-- To be done --
Write out every record in full, exactly as written, please.

___ Materials provided

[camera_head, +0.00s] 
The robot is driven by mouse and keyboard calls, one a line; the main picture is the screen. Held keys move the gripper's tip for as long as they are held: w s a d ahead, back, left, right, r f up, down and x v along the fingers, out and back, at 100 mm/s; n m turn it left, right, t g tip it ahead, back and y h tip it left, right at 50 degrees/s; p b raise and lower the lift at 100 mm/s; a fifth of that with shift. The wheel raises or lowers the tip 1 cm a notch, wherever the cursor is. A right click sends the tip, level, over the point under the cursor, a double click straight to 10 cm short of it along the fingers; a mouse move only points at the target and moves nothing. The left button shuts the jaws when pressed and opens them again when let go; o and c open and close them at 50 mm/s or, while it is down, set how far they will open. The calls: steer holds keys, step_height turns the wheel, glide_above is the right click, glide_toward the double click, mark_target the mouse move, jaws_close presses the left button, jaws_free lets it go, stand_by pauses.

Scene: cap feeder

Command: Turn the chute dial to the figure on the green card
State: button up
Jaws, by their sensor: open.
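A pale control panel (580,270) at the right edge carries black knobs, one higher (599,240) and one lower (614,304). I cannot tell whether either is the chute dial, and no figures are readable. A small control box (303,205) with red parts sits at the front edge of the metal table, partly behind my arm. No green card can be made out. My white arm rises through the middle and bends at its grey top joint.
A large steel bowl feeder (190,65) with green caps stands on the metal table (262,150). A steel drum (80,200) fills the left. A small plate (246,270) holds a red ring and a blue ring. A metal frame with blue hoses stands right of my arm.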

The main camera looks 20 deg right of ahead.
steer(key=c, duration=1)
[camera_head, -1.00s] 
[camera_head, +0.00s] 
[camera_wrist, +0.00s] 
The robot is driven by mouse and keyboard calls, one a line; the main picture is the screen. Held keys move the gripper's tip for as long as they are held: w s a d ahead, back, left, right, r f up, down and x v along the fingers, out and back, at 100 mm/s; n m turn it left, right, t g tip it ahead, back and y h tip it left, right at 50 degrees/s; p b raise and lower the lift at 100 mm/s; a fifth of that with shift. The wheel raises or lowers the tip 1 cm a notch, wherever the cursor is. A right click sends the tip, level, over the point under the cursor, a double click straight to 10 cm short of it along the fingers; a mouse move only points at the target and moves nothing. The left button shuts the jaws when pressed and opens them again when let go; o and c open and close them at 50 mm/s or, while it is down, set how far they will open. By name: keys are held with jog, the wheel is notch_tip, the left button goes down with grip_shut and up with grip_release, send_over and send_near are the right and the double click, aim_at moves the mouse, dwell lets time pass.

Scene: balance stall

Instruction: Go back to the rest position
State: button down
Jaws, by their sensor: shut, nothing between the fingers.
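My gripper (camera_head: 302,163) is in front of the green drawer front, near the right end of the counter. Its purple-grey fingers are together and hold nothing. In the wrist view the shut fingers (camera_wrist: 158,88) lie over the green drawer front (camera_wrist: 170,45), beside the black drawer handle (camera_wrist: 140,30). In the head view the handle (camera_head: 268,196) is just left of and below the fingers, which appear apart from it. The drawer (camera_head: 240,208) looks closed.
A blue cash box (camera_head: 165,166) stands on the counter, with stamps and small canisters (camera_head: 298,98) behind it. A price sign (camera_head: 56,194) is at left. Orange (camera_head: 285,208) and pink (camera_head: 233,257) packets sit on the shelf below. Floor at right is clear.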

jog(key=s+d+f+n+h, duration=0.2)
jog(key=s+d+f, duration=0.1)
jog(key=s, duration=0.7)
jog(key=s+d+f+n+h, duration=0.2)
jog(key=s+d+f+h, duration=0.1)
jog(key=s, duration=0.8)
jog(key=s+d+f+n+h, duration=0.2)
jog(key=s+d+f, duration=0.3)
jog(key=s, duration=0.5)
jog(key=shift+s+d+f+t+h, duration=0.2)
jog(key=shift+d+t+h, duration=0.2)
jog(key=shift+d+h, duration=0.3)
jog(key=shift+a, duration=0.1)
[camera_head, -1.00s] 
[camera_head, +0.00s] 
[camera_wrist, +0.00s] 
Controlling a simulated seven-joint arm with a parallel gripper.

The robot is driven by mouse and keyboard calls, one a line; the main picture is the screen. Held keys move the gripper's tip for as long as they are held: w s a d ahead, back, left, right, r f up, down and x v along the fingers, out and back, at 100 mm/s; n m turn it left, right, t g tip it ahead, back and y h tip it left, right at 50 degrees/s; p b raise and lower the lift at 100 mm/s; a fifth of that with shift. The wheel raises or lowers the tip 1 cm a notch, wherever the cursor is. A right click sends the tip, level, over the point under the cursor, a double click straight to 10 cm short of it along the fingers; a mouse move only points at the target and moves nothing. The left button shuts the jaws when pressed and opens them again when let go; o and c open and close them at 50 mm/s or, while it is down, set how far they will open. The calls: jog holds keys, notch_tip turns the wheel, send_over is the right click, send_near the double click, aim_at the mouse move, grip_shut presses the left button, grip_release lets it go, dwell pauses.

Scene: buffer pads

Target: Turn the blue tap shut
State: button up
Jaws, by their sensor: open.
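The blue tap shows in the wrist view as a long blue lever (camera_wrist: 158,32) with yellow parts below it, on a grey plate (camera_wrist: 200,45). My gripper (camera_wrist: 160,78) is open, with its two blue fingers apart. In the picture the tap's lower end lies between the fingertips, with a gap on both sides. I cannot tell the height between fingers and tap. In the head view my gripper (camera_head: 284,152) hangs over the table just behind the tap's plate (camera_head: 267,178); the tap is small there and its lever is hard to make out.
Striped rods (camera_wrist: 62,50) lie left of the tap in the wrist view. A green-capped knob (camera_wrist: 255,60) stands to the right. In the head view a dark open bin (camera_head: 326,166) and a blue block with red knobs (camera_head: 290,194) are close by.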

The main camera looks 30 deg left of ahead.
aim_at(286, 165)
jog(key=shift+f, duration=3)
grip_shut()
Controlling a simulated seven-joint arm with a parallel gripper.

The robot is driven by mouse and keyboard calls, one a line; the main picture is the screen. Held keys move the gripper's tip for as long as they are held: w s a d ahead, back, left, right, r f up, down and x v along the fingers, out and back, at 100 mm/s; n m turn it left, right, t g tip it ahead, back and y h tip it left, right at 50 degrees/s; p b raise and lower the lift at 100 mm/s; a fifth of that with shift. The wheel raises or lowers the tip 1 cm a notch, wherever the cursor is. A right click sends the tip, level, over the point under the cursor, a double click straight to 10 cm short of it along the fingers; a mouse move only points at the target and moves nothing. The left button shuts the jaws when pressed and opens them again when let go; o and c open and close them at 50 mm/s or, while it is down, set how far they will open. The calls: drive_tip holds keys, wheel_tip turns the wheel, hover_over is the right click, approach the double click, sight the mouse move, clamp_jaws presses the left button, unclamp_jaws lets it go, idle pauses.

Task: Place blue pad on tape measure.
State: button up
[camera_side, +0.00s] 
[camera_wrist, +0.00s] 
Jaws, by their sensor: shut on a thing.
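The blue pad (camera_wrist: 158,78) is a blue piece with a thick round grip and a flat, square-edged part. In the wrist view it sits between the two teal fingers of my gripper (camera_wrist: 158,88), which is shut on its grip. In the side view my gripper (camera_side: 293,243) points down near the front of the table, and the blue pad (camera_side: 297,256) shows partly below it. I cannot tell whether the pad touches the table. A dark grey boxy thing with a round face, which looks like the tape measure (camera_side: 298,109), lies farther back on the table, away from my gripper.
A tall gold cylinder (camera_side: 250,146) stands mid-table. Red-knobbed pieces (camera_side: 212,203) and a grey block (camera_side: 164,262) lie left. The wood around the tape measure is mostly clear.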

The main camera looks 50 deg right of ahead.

______

-- The output --
[camera_head, +0.00s] 
The robot is driven by mouse and keyboard calls, one a line; the main picture is the screen. Held keys move the gripper's tip for as long as they are held: w s a d ahead, back, left, right, r f up, down and x v along the fingers, out and back, at 100 mm/s; n m turn it left, right, t g tip it ahead, back and y h tip it left, right at 50 degrees/s; p b raise and lower the lift at 100 mm/s; a fifth of that with shift. The wheel raises or lowers the tip 1 cm a notch, wherever the cursor is. A right click sends the tip, level, over the point under the cursor, a double click straight to 10 cm short of it along the fingers; a mouse move only points at the target and moves nothing. The left button shuts the jaws when pressed and opens them again when let go; o and c open and close them at 50 mm/s or, while it is down, set how far they will open. The calls: steer holds keys, step_height turns the wheel, glide_above is the right click, glide_toward the double click, mark_target the mouse move, jaws_close presses the left button, jaws_free lets it go, stand_by pauses.

Scene: cap feeder

Command: Turn the chute dial to the figure on the green card
State: button up
Jaws, by their sensor: open.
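A pale control panel (580,270) at the right edge carries black knobs, one higher (599,240) and one lower (614,304). I cannot tell whether either is the chute dial, and no figures are readable. A small control box (303,205) with red parts sits at the front edge of the metal table, partly behind my arm. No green card can be made out. My white arm rises through the middle and bends at its grey top joint.
A large steel bowl feeder (190,65) with green caps stands on the metal table (262,150). A steel drum (80,200) fills the left. A small plate (246,270) holds a red ring and a blue ring. A metal frame with blue hoses stands right of my arm.

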The main camera looks 20 deg right of ahead.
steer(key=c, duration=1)
[camera_head, -1.00s] 
[camera_head, +0.00s] 
[camera_wrist, +0.00s] 
The robot is driven by mouse and keyboard calls, one a line; the main picture is the screen. Held keys move the gripper's tip for as long as they are held: w s a d ahead, back, left, right, r f up, down and x v along the fingers, out and back, at 100 mm/s; n m turn it left, right, t g tip it ahead, back and y h tip it left, right at 50 degrees/s; p b raise and lower the lift at 100 mm/s; a fifth of that with shift. The wheel raises or lowers the tip 1 cm a notch, wherever the cursor is. A right click sends the tip, level, over the point under the cursor, a double click straight to 10 cm short of it along the fingers; a mouse move only points at the target and moves nothing. The left button shuts the jaws when pressed and opens them again when let go; o and c open and close them at 50 mm/s or, while it is down, set how far they will open. By name: keys are held with jog, the wheel is notch_tip, the left button goes down with grip_shut and up with grip_release, send_over and send_near are the right and the double click, aim_at moves the mouse, dwell lets time pass.

Scene: balance stall

Instruction: Go back to the rest position
State: button down
Jaws, by their sensor: shut, nothing between the fingers.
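My gripper (camera_head: 302,163) is in front of the green drawer front, near the right end of the counter. Its purple-grey fingers are together and hold nothing. In the wrist view the shut fingers (camera_wrist: 158,88) lie over the green drawer front (camera_wrist: 170,45), beside the black drawer handle (camera_wrist: 140,30). In the head view the handle (camera_head: 268,196) is just left of and below the fingers, which appear apart from it. The drawer (camera_head: 240,208) looks closed.
A blue cash box (camera_head: 165,166) stands on the counter, with stamps and small canisters (camera_head: 298,98) behind it. A price sign (camera_head: 56,194) is at left. Orange (camera_head: 285,208) and pink (camera_head: 233,257) packets sit on the shelf below. Floor at right is clear.

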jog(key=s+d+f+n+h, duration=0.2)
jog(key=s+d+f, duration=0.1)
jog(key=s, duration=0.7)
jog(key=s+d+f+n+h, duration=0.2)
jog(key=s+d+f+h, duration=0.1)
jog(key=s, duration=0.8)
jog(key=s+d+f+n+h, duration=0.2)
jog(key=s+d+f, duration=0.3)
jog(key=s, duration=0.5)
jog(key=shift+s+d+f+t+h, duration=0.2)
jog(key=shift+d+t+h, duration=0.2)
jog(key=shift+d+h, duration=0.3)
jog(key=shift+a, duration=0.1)
[camera_head, -1.00s] 
[camera_head, +0.00s] 
[camera_wrist, +0.00s] 
Controlling a simulated seven-joint arm with a parallel gripper.

The robot is driven by mouse and keyboard calls, one a line; the main picture is the screen. Held keys move the gripper's tip for as long as they are held: w s a d ahead, back, left, right, r f up, down and x v along the fingers, out and back, at 100 mm/s; n m turn it left, right, t g tip it ahead, back and y h tip it left, right at 50 degrees/s; p b raise and lower the lift at 100 mm/s; a fifth of that with shift. The wheel raises or lowers the tip 1 cm a notch, wherever the cursor is. A right click sends the tip, level, over the point under the cursor, a double click straight to 10 cm short of it along the fingers; a mouse move only points at the target and moves nothing. The left button shuts the jaws when pressed and opens them again when let go; o and c open and close them at 50 mm/s or, while it is down, set how far they will open. The calls: jog holds keys, notch_tip turns the wheel, send_over is the right click, send_near the double click, aim_at the mouse move, grip_shut presses the left button, grip_release lets it go, dwell pauses.

Scene: buffer pads

Target: Turn the blue tap shut
State: button up
Jaws, by their sensor: open.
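The blue tap shows in the wrist view as a long blue lever (camera_wrist: 158,32) with yellow parts below it, on a grey plate (camera_wrist: 200,45). My gripper (camera_wrist: 160,78) is open, with its two blue fingers apart. In the picture the tap's lower end lies between the fingertips, with a gap on both sides. I cannot tell the height between fingers and tap. In the head view my gripper (camera_head: 284,152) hangs over the table just behind the tap's plate (camera_head: 267,178); the tap is small there and its lever is hard to make out.
Striped rods (camera_wrist: 62,50) lie left of the tap in the wrist view. A green-capped knob (camera_wrist: 255,60) stands to the right. In the head view a dark open bin (camera_head: 326,166) and a blue block with red knobs (camera_head: 290,194) are close by.

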The main camera looks 30 deg left of ahead.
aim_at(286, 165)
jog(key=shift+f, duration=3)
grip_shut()
Controlling a simulated seven-joint arm with a parallel gripper.

The robot is driven by mouse and keyboard calls, one a line; the main picture is the screen. Held keys move the gripper's tip for as long as they are held: w s a d ahead, back, left, right, r f up, down and x v along the fingers, out and back, at 100 mm/s; n m turn it left, right, t g tip it ahead, back and y h tip it left, right at 50 degrees/s; p b raise and lower the lift at 100 mm/s; a fifth of that with shift. The wheel raises or lowers the tip 1 cm a notch, wherever the cursor is. A right click sends the tip, level, over the point under the cursor, a double click straight to 10 cm short of it along the fingers; a mouse move only points at the target and moves nothing. The left button shuts the jaws when pressed and opens them again when let go; o and c open and close them at 50 mm/s or, while it is down, set how far they will open. The calls: drive_tip holds keys, wheel_tip turns the wheel, hover_over is the right click, approach the double click, sight the mouse move, clamp_jaws presses the left button, unclamp_jaws lets it go, idle pauses.

Task: Place blue pad on tape measure.
State: button up
[camera_side, +0.00s] 
[camera_wrist, +0.00s] 
Jaws, by their sensor: shut on a thing.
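The blue pad (camera_wrist: 158,78) is a blue piece with a thick round grip and a flat, square-edged part. In the wrist view it sits between the two teal fingers of my gripper (camera_wrist: 158,88), which is shut on its grip. In the side view my gripper (camera_side: 293,243) points down near the front of the table, and the blue pad (camera_side: 297,256) shows partly below it. I cannot tell whether the pad touches the table. A dark grey boxy thing with a round face, which looks like the tape measure (camera_side: 298,109), lies farther back on the table, away from my gripper.
A tall gold cylinder (camera_side: 250,146) stands mid-table. Red-knobbed pieces (camera_side: 212,203) and a grey block (camera_side: 164,262) lie left. The wood around the tape measure is mostly clear.

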The main camera looks 50 deg right of ahead.

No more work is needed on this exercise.